A new 16-core microprocessor is in the market – we’re not joking. Intel has launched the latest and fastest microserver-based CPU, and the technology that made this possible is the use of 14-nm FinFETs that constitutes Intel’s “Broadwell”. The new processor is an addition to Intel’s Xeon D series of CPUs and is numbered as the Xeon-D 1571. The 14 nm process that it incorporates allows the 16-core chip to operate at a clocking speed of 1.3 GHz, with 24 MB of L3 Cache, and a low TDP of just 45 Watts. Interestingly, although the cores of the processor have doubled from 8 to 16 in the last two releases from the company, the sheer majesty of the Broadwell architecture has ensured that the TDP remains the same.

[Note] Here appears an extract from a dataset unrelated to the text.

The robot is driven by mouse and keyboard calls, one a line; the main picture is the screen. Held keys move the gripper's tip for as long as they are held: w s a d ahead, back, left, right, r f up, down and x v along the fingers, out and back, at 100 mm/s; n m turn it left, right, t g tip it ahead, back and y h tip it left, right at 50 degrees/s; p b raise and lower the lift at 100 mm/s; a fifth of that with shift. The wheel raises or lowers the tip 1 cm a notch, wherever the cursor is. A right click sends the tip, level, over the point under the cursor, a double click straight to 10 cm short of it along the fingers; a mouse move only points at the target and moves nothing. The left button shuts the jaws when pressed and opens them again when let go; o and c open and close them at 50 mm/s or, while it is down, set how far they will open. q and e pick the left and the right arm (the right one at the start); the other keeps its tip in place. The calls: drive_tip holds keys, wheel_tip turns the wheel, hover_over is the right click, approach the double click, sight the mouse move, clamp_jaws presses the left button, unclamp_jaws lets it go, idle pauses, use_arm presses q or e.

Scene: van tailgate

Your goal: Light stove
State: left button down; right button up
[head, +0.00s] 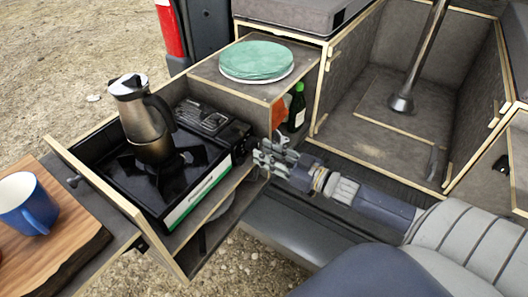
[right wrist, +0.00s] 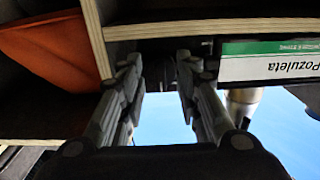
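The black camping stove (head: 175,188) sits in the pull-out drawer, with a green and white label on its front side. A metal moka pot (head: 146,122) with a black handle stands upright on its burner. A dark shape, possibly the stove knob, shows dimly between and beyond the fingertips; contact cannot be told. The stove label (right wrist: 270,62) appears upside down there. My left gripper is out of view.
A wooden board (head: 85,240) with a blue mug (head: 28,207) is at the left. Green plates (head: 257,60) lie on the cabinet top. A green bottle (head: 297,108) and an orange item (head: 279,112) stand behind my right gripper. An open compartment (head: 400,60) is at the right.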

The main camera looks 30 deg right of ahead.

WCCftech mentions that Intel also plans to launch a sibling to 1571, to be known as 1587. This is supposed to be faster and it comes with higher clocking speeds and a resultant higher TDP of 65 Watts. Quite naturally, the processors are to be priced in the high-end zone at $1222 for the 1571 and higher for 1587. The architecture maintained by the processors is essentially the same as used in other high-end Xeon D CPU – supporting VT-X/VT-D, the TXT, VTX-2 and TSX Package, as well as RAS. The processors follow System on Chip logic, which does a better job and is more efficient than the typical two-chip solutions we have seen earlier.
Other features that are involved with the processors involve DDR3 RAM that has a moderate bandwidth of 2133 MHz, a DDR3L RAM that has a bandwidth of 1600 MHz. Up to two DIMMs can be used with the system with a capacity of 64 GB (SODIMM) or 128 GB (RDIMM) for both Non-ECC and ECC types. Input/Output ports that are included include an Ethernet port supporting up to 10 Gbps speeds, USB 3.0 and 4.0 speeds and six HDD ports of SATA3.